Tuttavia, quando si parla di reati commessi online, la miglior strategia è come sempre la prevenzione. La rete è, per sua natura, un ruolo reale, ma immateriale, e può risultare difficile se non impossibile andare a punire tutti i colpevoli, che potrebbero essere ovunque nel mondo e cancellare tutti i contenuti, anch’essi potenzialmente ovunque nel mondo. Parole come educazione digitale, consapevolezza, consenso sulla diffusione e condivisione di contenuti sensibili, aumento della cultura della privacy e protezione dei nostri dati dovrebbero diventare parte del nostro bagaglio culturale e dei programmi di insegnamento scolastico, per arrivare non a colpevolizzare le vittime (è utile e opportuno ripetere: il reato non è girare i materiali all’interno della propria coppia, il reato è diffonderli senza consenso), ma a insegnare a tutti a tutelarsi e proteggersi, perché l’amore è eterno, sì, ma solo finché dura.
5. Cosa fare in caso di episodi di pornografia non consensuale
Se si è vittima o testimone di revenge porn, è essenziale sapere come agire. Ecco i passi da seguire:
Raccogliere prove: conservare tutte le prove, inclusi screenshot o link, che dimostrino la diffusione non autorizzata dei contenuti può essere utile per le indagini, oltre che per la segnalazione al Garante.
Segnalazione al Garante Privacy: utilizzare il link https://servizi.gpdp.it/diritti/s/revenge-porn-scelta-auth per segnalare il caso al Garante per la protezione dei dati personali, che svolge un ruolo fondamentale nel processo di rimozione dei contenuti dannosi.

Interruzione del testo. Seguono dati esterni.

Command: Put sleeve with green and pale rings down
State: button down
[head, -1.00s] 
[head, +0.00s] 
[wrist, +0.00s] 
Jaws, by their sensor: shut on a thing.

Denuncia alla Polizia Postale: rivolgersi alla Polizia Postale e delle Comunicazioni competente per il territorio e fornire loro tutte le prove raccolte.
Supporto legale: consultare un avvocato specializzato in diritto informatico o privacy per valutare le opzioni ed ottenere assistenza nei processi civile e penale, oltre che per la rimozione dei contenuti.
Supporto psicologico: cercare supporto psicologico per affrontare il trauma emotivo causato dall’esperienza è fondamentale. Non c’è niente di cui vergognarsi a essere la vittima di un reato, specialmente di uno così odioso.